**REQUIREMENTS:** Copy word for word the line containing "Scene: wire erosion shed" together with all lines following it to the end of the listing below, without the pictures.

**DATA EXCERPT:**

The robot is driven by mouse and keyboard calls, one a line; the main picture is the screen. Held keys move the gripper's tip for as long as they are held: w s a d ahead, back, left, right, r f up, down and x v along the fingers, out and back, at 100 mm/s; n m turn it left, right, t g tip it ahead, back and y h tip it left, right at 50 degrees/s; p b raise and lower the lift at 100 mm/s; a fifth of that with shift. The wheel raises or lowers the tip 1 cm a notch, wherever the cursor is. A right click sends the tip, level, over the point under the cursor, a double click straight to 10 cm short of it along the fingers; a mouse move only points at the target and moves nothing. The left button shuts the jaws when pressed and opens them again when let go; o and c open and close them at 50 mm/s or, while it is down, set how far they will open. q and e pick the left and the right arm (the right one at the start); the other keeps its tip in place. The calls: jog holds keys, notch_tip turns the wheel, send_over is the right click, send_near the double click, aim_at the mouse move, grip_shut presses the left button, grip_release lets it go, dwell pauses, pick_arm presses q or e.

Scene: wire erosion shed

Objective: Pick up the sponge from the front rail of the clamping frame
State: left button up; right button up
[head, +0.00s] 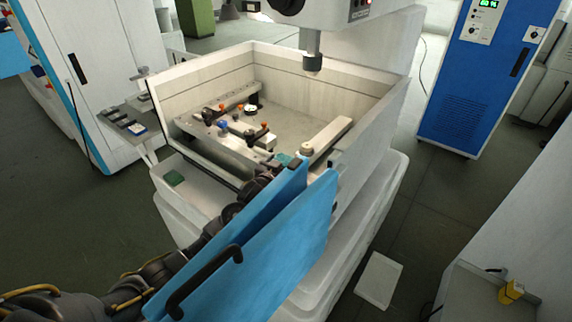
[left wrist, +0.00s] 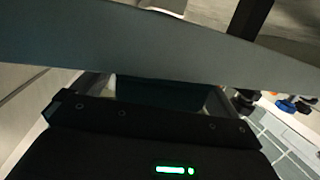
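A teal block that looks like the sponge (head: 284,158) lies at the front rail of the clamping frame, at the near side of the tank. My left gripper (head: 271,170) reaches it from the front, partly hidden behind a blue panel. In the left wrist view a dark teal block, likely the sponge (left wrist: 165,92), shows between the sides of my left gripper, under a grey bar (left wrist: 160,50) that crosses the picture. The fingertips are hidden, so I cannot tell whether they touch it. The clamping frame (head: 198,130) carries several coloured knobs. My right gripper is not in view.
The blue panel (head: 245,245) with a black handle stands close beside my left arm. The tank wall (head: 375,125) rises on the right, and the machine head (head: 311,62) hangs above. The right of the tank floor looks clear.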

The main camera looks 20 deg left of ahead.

**RESULT FOR THIS TASK:**
Scene: wire erosion shed

Objective: Pick up the sponge from the front rail of the clamping frame
State: left button up; right button up
[head, +0.00s] 
[left wrist, +0.00s] 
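A teal block that looks like the sponge (head: 284,158) lies at the front rail of the clamping frame, at the near side of the tank. My left gripper (head: 271,170) reaches it from the front, partly hidden behind a blue panel. In the left wrist view a dark teal block, likely the sponge (left wrist: 165,92), shows between the sides of my left gripper, under a grey bar (left wrist: 160,50) that crosses the picture. The fingertips are hidden, so I cannot tell whether they touch it. The clamping frame (head: 198,130) carries several coloured knobs. My right gripper is not in view.
The blue panel (head: 245,245) with a black handle stands close beside my left arm. The tank wall (head: 375,125) rises on the right, and the machine head (head: 311,62) hangs above. The right of the tank floor looks clear.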

The main camera looks 20 deg left of ahead.

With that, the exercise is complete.